The upshot of the secret meetings scandal was that the DPJ Government promised in its September 2012 Innovative Strategy on Energy and the Environment that a review of the Commission would be conducted 'with its abolition and reorganization in mind'.2 The government duly established a review committee, which published a report on 18 December 2012, two days after the national election which the DPJ Government lost.3 After taking office the new government (Liberal Democratic Party - New Komei Party coalition) shelved the report and commenced a new review. The new committee's report was released on 10 December 2013.4

The report recommended that JAEC continue to exist, but in a trimmed down form, with the number of commissioners reduced from five to three. Its most prominent recommendation was that JAEC no longer produce an overarching Framework for Nuclear Energy Policy. This was thought to be adequately covered by the Basic Energy Plan and the Science and Technology Basic Plan. The report recommended that JAEC continue to provide perspectives on radioactive waste treatment and disposal, and on 'peaceful use' and nuclear non-proliferation, but that it no longer have the role of promoting nuclear power. It indicated that legislative amendments could be required, but did not specify what those amendments might be.

If JAEC is to be transformed into a neutral organisation which does not set the overall direction of nuclear energy policy, it would be desirable for amendments to be made to the Atomic Energy Basic Act, in particular to Article 1, which states that the purpose of the Act is 'to encourage the research, development and utilization of nuclear energy', and Article 5(1), which states that the Atomic Energy Commission 'shall plan, deliberate on and determine the matters related to the research, development and utilization of nuclear energy,' but the Atomic Energy Basic Act has not been amended.
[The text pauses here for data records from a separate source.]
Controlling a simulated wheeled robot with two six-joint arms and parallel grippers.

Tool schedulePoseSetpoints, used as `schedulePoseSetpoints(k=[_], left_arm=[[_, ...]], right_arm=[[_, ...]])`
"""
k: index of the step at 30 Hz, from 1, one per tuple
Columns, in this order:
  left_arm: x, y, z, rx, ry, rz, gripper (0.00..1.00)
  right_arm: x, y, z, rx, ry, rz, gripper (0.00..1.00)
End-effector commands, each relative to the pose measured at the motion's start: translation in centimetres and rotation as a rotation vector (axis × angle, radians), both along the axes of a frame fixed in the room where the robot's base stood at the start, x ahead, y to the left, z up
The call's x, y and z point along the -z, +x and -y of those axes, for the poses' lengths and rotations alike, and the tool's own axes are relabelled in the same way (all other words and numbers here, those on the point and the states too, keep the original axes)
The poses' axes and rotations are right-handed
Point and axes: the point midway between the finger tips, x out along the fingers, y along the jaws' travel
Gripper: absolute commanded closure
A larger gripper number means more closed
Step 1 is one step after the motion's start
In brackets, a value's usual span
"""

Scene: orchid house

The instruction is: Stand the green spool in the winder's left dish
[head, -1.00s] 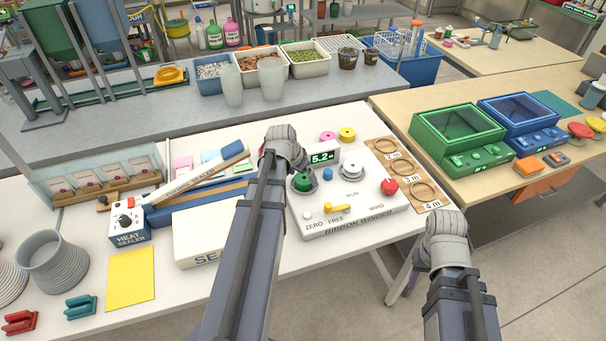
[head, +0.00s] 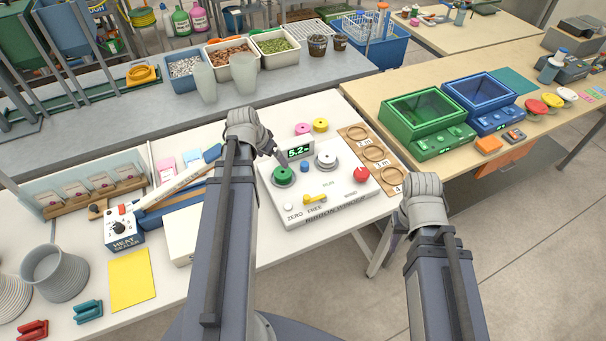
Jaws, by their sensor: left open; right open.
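The green spool (head: 283,173) stands in the left dish (head: 283,184) of the ribbon winder (head: 318,210) and looks upright. My left gripper (head: 276,152) is open, just behind and left of the green spool and apart from it as far as I can see. Its fingers are small and partly hidden by my wrist. A white spool (head: 326,157) sits in the winder's right dish. My right gripper (head: 396,240) is open and empty, beyond the table's right edge, mostly hidden by its own wrist.
The winder has a display (head: 299,152) reading 5.2, a red knob (head: 361,174) and a yellow lever (head: 314,198). Pink (head: 303,129) and yellow (head: 320,125) spools lie behind it. Ribbon rings (head: 373,154) lie to its right. A heat sealer (head: 123,229) stands left.

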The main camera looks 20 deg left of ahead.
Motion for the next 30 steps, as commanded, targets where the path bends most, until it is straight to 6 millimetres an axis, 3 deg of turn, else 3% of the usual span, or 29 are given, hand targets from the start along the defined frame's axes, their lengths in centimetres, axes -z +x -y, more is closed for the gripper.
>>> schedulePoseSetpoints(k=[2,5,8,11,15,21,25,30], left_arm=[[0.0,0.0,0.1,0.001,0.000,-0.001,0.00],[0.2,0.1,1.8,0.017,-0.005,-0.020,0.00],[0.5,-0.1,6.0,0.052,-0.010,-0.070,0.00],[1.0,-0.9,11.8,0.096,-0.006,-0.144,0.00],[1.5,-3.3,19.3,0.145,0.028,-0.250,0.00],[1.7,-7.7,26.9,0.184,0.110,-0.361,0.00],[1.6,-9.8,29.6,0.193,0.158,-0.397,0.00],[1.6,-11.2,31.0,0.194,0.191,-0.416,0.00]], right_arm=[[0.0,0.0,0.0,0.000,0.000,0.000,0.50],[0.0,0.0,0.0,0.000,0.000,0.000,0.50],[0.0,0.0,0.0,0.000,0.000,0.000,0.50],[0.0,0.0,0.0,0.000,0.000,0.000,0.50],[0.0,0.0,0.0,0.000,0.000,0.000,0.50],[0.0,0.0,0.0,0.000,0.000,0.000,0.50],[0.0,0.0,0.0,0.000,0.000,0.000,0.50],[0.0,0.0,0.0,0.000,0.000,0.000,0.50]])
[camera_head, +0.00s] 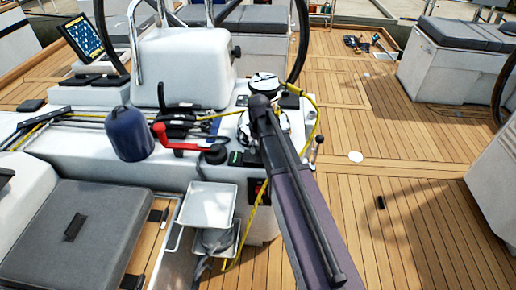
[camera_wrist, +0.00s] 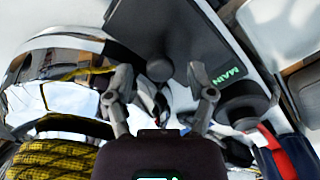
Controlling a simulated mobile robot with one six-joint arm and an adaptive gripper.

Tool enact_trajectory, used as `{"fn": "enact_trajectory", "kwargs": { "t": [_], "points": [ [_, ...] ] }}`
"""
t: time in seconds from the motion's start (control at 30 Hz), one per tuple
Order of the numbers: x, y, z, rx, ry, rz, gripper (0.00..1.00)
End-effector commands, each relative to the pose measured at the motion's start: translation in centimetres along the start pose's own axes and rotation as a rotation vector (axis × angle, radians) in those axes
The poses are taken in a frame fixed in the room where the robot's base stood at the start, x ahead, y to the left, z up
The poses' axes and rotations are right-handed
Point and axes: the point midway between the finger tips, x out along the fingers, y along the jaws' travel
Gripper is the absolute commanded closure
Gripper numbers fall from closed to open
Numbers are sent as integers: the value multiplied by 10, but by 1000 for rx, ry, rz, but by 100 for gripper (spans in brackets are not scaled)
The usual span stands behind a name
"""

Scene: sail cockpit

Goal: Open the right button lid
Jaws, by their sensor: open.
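My gripper (camera_wrist: 161,86) is open in the wrist view, with one finger at either side and nothing visible held between them. A small round black cap (camera_wrist: 160,68) shows just beyond the fingertips, between them; it may be the right button lid, but I cannot tell for sure. Whether the fingers touch it is unclear. A dark panel (camera_wrist: 175,30) with green "MAIN" lettering lies behind it. In the head view my arm covers most of this spot, and the fingertips are hidden. A dark label with green marks (camera_head: 236,158) shows left of my arm.
A shiny winch (camera_wrist: 60,75) with yellow-black rope (camera_wrist: 60,160) is close on the left in the wrist view. Open deck (camera_head: 400,215) lies to the right.

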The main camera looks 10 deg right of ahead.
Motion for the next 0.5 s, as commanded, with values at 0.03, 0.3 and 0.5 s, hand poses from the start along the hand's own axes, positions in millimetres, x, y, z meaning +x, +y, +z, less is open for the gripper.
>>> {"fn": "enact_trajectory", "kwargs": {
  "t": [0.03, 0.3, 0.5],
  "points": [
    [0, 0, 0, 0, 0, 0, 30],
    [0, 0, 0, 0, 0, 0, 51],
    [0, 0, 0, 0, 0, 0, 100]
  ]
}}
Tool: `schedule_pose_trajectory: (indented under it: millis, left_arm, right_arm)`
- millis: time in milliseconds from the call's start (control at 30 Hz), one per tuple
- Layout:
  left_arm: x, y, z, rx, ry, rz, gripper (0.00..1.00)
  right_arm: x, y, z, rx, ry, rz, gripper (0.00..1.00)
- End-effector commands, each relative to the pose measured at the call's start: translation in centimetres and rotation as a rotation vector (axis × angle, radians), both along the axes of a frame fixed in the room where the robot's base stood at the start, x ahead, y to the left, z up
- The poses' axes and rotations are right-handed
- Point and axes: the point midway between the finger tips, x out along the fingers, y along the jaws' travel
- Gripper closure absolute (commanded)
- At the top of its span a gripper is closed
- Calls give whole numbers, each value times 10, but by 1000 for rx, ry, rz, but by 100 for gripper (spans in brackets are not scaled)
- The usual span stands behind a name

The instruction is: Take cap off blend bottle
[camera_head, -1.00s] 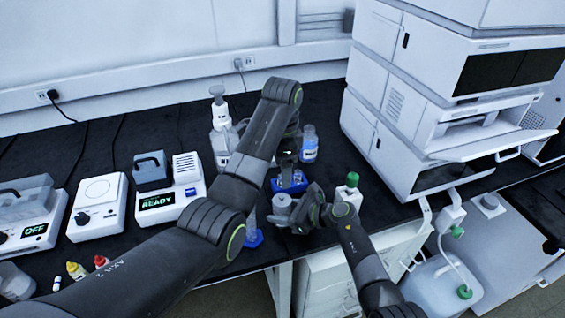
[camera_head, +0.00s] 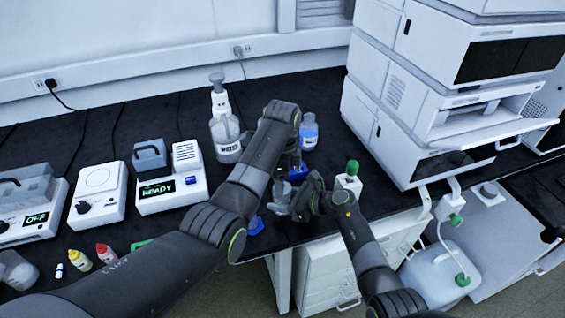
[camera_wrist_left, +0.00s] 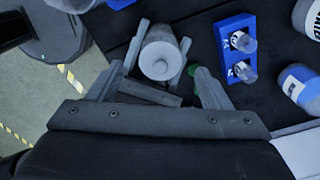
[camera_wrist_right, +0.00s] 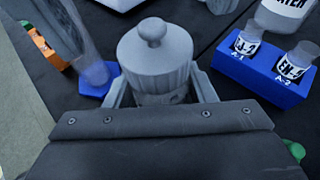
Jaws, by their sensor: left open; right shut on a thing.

An amendment to the Atomic Energy Commission Establishment Act passed on 20 June 2014 reduced the number of commissioners to three, but did not address the issue of JAEC neutrality.

The Mainichi Shimbun reported that a Liberal Democratic Party committee had decided that JAEC would be tasked with putting together a nuclear energy policy that would effectively have equivalent status to the 2005 Framework for Nuclear Energy Policy.5 It seems, then, that while JAEC has been weakened, it has averted fundamental reform.

A bizarre proposal was recently made by the Radioactive Waste Working Group suggesting that one role for the reformed JAEC could be as an independent third party body to review the high-level radioactive waste disposal business.6 Even if the Radioactive Waste Working Group sees the new JAEC as independent, it is very unlikely that residents of potential high-level waste disposal sites will. Perhaps this proposal says more than anything about the insensitivity of the current government and the nuclear administration to the feelings of the citizens.

It is as if Fukushima never happened.

References:

1. Kyodo 2012, 'Atomic Energy Commission held undocumented, closed-door meetings for more than a decade', The Japan Times, 9 July 2012.

2. Energy and Environment Council 2012, Innovative Strategy for Energy and the Environment, Government of Japan, 14 September 2012, p.5.

3. Expert Review Committee into the Atomic Energy Commission, 2012, 'Basic thinking regarding the review of the Atomic Energy Commission', National Policy Union, 18 December 2012, www.cas.go.jp/jp/seisaku/npu/policy09/pdf/20121218/kangaekata.pdf

4. Expert Committee to review the form of the Atomic Energy Commission, 2013, Cabinet Secretariat, 10 December 2013, www.cas.go.jp/jp/seisaku/genshiryoku_kaigi/pdf/houkoku.pdf

5. Nakanishi, T, Kano, T & Okuyama, T 2014, 'Atomic Energy Commissioners: Will they resurrect the Framework for Nuclear Energy Policy?', The Mainichi Shimbun, 12 April 2014.

6. Radioactive Waste Working Group, 2014, Radioactive Waste Working Group Interim Report, Advisory Committee for Natural Energy and Resources, May 2014, p.31, www.meti.go.jp/committee/sougouenergy/denryoku_gas/genshiryoku/houshasei...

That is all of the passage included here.